Terbuka Komunikasi yang Konstruktif untuk Menata Lingkungan “Pendukung” Kraton (seri 1 – bersambung)

  • Post author:
  • Post published:March 23, 2023
  • Post category:Budaya / Regional
  • Reading time:7 mins read
You are currently viewing Terbuka Komunikasi yang Konstruktif untuk Menata Lingkungan “Pendukung” Kraton (seri 1 – bersambung)
BATAS WILAYAH : Pintu masuk kawasan Kraton Mataram Surakarta di utara yang batasnya secara geografis sesuai UU BCB No 11/2010 mulai dari Gapura Gladag, secara simbolik menggambar perjalanan hidup manusia yang urut ke selatan sampai di kawasan kedhaton atau inti kraton. (foto : iMNews.id/Won Poerwono)

Banyak Persoalan Internal Baluwarti, Hingga Kini Belum Teratasi

IMNEWS.ID – “Negara” Mataram Surakarta yang berIbu-Kota di Surakarta Hadiningrat sejak Sinuhun PB II mendeklarasikan nama Surakarta untuk mengganti Desa Sala pada tanggal 17 Sura Tahun Je 1670 atau 20 Februari 1745, ketika menggabungkan diri ke dalam wilayah NKRI sejak 17 Agustus 1945 itu jelas menghadapi banyak persoalan secara internal selain eksternal. Masalah internal yang tampaknya “baik-baik saja” setelah kedaulatan politik dan ekonominya “diserahkan” itu, ternyata tidak demikian yang terjadi, apalagi ketika lahir peraturan tentang batas-batas wilayah cagar budaya hingga lahirnya UU Benda Cagar Budaya (BCB) No 11 tahun 2010.

Peraturan-peraturan tentang cagar budaya, cagar alam dan kepurbakalaan yang disempurnakan menjadi UU BCB No 11/2010 itu, salah satunya mengatur tentang keberadaan batas-batas fisik geografis wilayah Kraton Mataram Surakarta, termasuk semua yang ada di dalamnya. Padahal, dalam batas wilayah fisik geografis kraton yang didaftarkan untuk dilindungi UU BCB itu, mulai dari gapura pintu masuk Gapura Gladag hingga gapura pintu masuk Gapura Gading, yang luasnya total ada 90-an hektare. Sementara, wilayah kraton yang dibatasi tembok Beteng Baluwarti, luasnya kurang lebih ada 9 hektare.

TEMBOK BALUWARTI : Pemandangan lingkungan di dekat Kori Brajanala Kidul mulai tampak tertata kawasan pedestrian dan sarana kegiatan UMKMnya, sebagai tanda-tanda bahwa warga atau kehidupan di dalam tembok Baluwarti mulai menyesuaikan diri dengan eksistensi kawasan inti Kraton Mataram Suraakarta. (foto : iMNews.id/Won Poerwono)

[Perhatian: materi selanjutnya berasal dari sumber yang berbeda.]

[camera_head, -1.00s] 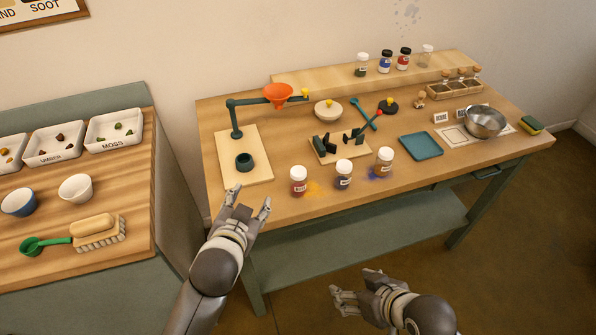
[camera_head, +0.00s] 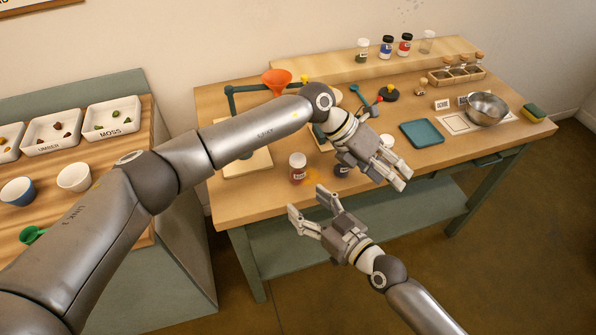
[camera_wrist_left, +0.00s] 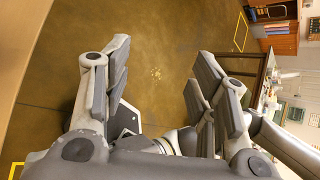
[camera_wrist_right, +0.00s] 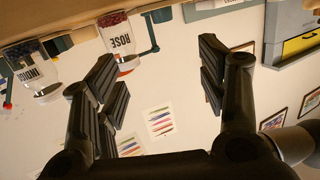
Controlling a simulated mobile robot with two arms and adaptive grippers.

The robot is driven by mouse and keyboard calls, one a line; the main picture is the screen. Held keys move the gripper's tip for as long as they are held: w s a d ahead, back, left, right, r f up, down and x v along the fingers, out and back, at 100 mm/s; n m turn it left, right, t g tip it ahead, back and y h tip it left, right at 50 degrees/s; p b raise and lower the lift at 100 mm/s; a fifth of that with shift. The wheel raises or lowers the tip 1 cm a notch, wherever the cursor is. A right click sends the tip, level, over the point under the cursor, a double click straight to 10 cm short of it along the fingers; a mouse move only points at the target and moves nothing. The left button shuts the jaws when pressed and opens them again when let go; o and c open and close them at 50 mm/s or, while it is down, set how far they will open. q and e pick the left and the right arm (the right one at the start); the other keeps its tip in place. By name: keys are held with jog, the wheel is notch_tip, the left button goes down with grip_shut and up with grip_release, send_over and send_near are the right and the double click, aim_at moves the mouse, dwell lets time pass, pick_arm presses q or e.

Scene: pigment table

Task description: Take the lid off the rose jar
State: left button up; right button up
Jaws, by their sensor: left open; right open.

Mengenai masalah batas wilayah dan jenis serta jumlah bangunan yang ada di dalamnya, sudah tegas dijelaskan dalam peta geografis yang sudah terdokumentasi dalam dokumen-dokumen manuskrip maupun yang kemudian dibuat sesuai teknologi pemetaan modern, yang semuanya sudah tersimpan di dalam kraton. Dan soal batas wilayah serta isi bangunan di kawasan yang dilindungi UU BCB itu, tersusun sesuai struktur bangunan kraton menurut filosofinya yang digambarkan sebagai perjalanan hidup manusia dari lahir dengan simbol Gapura Gladag dan akhir kehidupannya dengan simbol Alun-alun Kidul dan Gapura Gading.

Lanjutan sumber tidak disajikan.